The tidy
function from the broom package can be used on rset
and
rsplit
objects to generate tibbles with which rows are in the analysis and
assessment sets.
Arguments
- x
A
rset
orrsplit
object- unique_ind
Should unique row identifiers be returned?
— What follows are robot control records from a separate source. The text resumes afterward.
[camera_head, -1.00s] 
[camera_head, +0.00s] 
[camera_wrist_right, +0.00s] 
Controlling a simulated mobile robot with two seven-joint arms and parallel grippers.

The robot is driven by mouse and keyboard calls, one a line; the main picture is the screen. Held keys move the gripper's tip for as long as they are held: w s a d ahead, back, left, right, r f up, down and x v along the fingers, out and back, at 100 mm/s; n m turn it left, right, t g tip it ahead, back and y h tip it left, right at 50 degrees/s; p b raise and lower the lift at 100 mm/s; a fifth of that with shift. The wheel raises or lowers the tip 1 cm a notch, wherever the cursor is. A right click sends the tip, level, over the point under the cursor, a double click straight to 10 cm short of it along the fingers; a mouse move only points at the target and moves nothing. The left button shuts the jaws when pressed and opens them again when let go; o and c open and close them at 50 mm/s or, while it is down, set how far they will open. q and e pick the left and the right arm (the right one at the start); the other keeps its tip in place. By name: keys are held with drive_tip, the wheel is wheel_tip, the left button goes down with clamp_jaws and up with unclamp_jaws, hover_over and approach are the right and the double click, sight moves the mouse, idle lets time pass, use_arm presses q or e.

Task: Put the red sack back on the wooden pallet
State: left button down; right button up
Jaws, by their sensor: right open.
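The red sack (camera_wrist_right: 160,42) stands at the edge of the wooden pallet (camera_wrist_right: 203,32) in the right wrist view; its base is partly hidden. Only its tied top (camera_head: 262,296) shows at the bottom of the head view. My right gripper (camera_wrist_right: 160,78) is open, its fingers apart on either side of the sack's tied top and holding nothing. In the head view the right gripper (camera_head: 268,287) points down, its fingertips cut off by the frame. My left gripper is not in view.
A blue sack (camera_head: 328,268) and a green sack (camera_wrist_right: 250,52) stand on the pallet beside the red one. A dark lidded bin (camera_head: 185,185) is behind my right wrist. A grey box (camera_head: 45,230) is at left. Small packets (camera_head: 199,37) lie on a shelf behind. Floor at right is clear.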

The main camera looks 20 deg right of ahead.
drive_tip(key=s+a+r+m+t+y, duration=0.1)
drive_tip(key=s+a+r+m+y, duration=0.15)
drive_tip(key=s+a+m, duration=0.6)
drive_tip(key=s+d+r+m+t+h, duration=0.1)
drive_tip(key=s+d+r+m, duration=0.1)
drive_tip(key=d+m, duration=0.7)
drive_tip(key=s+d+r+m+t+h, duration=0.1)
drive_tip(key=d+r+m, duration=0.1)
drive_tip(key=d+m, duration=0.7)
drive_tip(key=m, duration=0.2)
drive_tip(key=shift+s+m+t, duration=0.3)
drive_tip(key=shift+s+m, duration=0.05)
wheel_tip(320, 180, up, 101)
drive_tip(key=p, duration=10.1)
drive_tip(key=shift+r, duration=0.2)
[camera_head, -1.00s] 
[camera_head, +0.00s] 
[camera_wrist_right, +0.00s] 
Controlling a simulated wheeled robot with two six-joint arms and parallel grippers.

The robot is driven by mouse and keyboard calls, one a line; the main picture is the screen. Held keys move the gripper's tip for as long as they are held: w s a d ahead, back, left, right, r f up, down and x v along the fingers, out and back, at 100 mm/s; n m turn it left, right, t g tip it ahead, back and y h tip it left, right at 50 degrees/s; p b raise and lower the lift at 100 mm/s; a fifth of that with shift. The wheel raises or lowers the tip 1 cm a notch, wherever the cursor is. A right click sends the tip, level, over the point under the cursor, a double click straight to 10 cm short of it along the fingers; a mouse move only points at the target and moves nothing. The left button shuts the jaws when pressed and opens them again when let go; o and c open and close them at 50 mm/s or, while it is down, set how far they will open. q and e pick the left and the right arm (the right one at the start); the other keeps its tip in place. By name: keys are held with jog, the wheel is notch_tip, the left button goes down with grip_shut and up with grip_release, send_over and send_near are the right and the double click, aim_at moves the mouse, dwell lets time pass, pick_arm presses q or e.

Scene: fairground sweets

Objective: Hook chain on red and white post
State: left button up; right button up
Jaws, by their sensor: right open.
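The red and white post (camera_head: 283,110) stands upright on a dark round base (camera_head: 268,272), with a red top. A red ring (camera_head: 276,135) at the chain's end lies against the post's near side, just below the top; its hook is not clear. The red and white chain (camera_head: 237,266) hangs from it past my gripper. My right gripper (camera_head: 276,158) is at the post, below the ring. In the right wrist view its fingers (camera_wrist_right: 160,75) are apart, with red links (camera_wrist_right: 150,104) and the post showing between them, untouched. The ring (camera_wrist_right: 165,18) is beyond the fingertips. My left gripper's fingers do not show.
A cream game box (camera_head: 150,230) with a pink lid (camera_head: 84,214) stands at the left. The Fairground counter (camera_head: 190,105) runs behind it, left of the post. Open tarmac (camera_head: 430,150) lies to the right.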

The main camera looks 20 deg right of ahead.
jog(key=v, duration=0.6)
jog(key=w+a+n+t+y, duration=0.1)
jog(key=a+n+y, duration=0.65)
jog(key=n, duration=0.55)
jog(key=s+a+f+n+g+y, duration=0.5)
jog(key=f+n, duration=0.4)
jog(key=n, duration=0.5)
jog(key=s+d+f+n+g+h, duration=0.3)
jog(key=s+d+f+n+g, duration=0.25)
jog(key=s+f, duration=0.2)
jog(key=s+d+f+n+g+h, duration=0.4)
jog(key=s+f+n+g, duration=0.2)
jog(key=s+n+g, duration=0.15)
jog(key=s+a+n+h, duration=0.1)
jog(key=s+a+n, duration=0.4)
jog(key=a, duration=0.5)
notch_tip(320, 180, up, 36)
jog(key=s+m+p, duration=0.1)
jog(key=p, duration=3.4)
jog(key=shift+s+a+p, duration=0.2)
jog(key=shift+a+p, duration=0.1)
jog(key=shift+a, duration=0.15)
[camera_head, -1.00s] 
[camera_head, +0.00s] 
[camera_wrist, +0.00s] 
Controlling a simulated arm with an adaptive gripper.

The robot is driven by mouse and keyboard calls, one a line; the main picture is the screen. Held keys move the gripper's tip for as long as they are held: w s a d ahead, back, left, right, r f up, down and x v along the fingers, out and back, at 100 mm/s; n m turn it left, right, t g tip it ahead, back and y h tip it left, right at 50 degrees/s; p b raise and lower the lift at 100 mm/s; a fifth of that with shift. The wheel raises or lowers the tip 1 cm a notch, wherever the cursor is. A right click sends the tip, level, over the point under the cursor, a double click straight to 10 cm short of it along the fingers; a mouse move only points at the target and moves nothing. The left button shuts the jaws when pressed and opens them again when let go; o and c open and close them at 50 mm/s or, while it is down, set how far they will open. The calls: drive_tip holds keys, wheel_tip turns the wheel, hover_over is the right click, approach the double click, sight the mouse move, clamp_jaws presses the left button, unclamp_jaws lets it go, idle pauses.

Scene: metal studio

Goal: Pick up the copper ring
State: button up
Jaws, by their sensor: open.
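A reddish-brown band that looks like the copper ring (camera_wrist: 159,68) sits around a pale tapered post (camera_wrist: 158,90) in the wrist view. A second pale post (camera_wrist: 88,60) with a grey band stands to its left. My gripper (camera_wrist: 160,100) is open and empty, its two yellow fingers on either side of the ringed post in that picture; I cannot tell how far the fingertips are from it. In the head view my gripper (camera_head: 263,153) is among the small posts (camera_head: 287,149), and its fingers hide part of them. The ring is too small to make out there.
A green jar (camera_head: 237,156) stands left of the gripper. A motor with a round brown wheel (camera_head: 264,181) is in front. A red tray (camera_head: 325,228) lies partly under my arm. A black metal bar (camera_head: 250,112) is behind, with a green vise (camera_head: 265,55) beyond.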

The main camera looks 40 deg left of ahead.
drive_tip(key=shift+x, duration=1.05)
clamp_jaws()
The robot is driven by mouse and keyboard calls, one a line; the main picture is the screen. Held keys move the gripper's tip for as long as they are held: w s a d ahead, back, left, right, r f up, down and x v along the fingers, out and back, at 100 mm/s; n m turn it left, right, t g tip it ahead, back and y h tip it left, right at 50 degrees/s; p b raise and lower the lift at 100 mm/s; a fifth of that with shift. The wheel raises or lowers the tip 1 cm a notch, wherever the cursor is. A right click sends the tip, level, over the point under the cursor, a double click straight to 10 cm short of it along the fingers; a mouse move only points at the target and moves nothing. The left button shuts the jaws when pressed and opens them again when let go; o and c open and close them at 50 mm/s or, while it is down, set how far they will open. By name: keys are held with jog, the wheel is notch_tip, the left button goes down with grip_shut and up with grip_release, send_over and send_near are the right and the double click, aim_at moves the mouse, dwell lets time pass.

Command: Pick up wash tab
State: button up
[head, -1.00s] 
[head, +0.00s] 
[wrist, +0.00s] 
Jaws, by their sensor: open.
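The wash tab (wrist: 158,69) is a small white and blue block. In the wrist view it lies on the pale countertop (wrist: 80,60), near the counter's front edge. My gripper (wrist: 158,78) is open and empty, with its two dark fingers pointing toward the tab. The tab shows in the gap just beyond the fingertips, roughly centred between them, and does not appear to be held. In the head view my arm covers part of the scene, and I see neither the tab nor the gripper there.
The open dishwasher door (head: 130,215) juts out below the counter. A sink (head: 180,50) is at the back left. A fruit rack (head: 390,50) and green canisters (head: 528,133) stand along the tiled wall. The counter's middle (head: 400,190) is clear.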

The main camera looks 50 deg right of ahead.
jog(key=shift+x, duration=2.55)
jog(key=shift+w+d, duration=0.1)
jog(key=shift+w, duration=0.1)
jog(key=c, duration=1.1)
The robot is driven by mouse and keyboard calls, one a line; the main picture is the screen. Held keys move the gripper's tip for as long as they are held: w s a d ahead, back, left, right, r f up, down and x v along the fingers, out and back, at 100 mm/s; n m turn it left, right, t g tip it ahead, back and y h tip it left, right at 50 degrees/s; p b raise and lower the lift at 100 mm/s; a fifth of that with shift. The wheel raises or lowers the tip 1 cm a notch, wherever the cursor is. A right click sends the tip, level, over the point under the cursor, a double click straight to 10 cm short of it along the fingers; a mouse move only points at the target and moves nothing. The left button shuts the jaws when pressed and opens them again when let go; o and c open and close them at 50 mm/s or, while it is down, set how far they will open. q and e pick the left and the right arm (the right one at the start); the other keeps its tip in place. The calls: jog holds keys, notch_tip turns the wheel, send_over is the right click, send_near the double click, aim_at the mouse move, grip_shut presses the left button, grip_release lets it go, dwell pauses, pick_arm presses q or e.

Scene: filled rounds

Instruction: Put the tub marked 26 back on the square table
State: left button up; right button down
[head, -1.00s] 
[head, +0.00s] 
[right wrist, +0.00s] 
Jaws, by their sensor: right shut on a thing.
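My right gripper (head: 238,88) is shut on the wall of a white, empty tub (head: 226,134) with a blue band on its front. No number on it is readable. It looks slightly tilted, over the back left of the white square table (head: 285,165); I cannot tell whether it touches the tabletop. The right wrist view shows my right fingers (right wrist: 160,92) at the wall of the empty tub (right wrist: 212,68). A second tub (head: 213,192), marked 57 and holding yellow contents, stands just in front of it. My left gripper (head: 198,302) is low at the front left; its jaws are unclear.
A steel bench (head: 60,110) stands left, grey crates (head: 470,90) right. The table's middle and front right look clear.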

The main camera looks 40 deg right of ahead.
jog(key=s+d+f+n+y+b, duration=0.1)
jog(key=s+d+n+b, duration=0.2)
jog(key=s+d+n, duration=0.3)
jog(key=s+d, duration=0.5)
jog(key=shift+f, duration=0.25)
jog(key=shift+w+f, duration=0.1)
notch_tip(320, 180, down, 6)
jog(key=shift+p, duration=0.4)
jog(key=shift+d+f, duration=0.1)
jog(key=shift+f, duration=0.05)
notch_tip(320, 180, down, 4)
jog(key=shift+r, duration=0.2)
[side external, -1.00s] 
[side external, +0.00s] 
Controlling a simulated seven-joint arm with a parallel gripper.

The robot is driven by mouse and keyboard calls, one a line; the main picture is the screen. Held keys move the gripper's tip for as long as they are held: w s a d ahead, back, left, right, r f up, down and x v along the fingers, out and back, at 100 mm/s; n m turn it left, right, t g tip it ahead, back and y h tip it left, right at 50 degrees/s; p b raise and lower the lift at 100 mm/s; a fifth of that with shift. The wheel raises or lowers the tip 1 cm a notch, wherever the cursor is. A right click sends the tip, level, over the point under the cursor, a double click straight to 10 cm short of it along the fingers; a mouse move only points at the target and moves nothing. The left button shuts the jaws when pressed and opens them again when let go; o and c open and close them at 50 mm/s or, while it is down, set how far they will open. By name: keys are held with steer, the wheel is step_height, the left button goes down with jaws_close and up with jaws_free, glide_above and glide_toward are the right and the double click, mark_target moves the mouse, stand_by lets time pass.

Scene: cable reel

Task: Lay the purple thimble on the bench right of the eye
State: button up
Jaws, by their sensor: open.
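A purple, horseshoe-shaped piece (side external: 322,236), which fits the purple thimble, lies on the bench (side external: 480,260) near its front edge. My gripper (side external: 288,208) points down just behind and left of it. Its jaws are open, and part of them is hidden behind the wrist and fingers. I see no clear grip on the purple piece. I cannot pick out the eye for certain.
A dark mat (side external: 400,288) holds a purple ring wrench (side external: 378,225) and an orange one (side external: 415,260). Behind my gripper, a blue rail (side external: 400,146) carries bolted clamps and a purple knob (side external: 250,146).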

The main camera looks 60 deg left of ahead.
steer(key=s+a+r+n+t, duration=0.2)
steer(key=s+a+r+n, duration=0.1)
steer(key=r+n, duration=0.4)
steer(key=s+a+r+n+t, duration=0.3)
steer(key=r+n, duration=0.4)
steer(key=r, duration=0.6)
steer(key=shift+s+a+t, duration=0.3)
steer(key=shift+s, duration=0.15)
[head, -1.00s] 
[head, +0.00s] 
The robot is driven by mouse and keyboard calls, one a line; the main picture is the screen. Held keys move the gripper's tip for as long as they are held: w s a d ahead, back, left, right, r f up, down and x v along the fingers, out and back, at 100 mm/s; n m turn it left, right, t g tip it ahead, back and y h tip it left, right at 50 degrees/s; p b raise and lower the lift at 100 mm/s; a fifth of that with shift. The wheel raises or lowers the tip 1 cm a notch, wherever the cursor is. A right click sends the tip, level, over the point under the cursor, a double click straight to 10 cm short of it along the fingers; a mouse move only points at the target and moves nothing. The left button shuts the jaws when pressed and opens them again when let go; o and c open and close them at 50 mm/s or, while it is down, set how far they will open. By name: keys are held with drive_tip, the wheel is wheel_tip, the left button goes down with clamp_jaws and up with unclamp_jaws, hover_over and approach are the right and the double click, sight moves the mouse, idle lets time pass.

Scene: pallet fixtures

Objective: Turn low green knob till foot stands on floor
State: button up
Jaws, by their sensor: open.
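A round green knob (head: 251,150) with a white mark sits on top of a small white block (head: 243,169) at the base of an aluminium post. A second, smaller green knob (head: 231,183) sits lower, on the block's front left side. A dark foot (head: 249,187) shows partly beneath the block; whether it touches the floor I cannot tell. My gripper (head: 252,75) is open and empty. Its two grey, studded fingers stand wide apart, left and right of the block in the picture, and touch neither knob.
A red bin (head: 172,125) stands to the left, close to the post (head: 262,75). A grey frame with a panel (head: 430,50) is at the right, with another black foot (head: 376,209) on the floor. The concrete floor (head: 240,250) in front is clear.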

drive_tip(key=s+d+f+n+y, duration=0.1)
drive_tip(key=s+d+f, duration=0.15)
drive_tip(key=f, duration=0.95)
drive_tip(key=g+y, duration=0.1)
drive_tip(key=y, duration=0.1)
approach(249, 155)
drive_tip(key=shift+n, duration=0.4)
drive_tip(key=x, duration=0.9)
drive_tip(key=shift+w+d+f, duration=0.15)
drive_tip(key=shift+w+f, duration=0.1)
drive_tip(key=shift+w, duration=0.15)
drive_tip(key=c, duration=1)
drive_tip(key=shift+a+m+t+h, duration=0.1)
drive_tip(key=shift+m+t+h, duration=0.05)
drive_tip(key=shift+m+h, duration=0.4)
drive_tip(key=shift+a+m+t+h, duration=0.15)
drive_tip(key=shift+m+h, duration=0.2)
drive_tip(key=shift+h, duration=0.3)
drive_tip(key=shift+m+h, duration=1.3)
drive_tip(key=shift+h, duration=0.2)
For example, if
FALSE
then bootstrapping results will include multiple rows in the sample for the same row in the original data.- ...
These dots are for future extensions and must be empty.
Value
A tibble with columns Row
and Data
. The latter has possible
values "Analysis" or "Assessment". For rset
inputs, identification columns
are also returned but their names and values depend on the type of
resampling. vfold_cv
contains a column "Fold" and, if repeats are used,
another called "Repeats". bootstraps
and mc_cv
use the column
"Resample".
Details
Note that for nested resampling, the rows of the inner resample,
named inner_Row
, are relative row indices and do not correspond to the
rows in the original data set.
Examples
library(ggplot2)
theme_set(theme_bw())
set.seed(4121)
cv <- tidy(vfold_cv(mtcars, v = 5))
ggplot(cv, aes(x = Fold, y = Row, fill = Data)) +
geom_tile() +
scale_fill_brewer()
set.seed(4121)
rcv <- tidy(vfold_cv(mtcars, v = 5, repeats = 2))
ggplot(rcv, aes(x = Fold, y = Row, fill = Data)) +
geom_tile() +
facet_wrap(~Repeat) +
scale_fill_brewer()
set.seed(4121)
mccv <- tidy(mc_cv(mtcars, times = 5))
ggplot(mccv, aes(x = Resample, y = Row, fill = Data)) +
geom_tile() +
scale_fill_brewer()
set.seed(4121)
bt <- tidy(bootstraps(mtcars, time = 5))
ggplot(bt, aes(x = Resample, y = Row, fill = Data)) +
geom_tile() +
scale_fill_brewer()
dat <- data.frame(day = 1:30)
# Resample by week instead of day
ts_cv <- rolling_origin(dat,
initial = 7, assess = 7,
skip = 6, cumulative = FALSE
)
ts_cv <- tidy(ts_cv)
ggplot(ts_cv, aes(x = Resample, y = factor(Row), fill = Data)) +
geom_tile() +
scale_fill_brewer()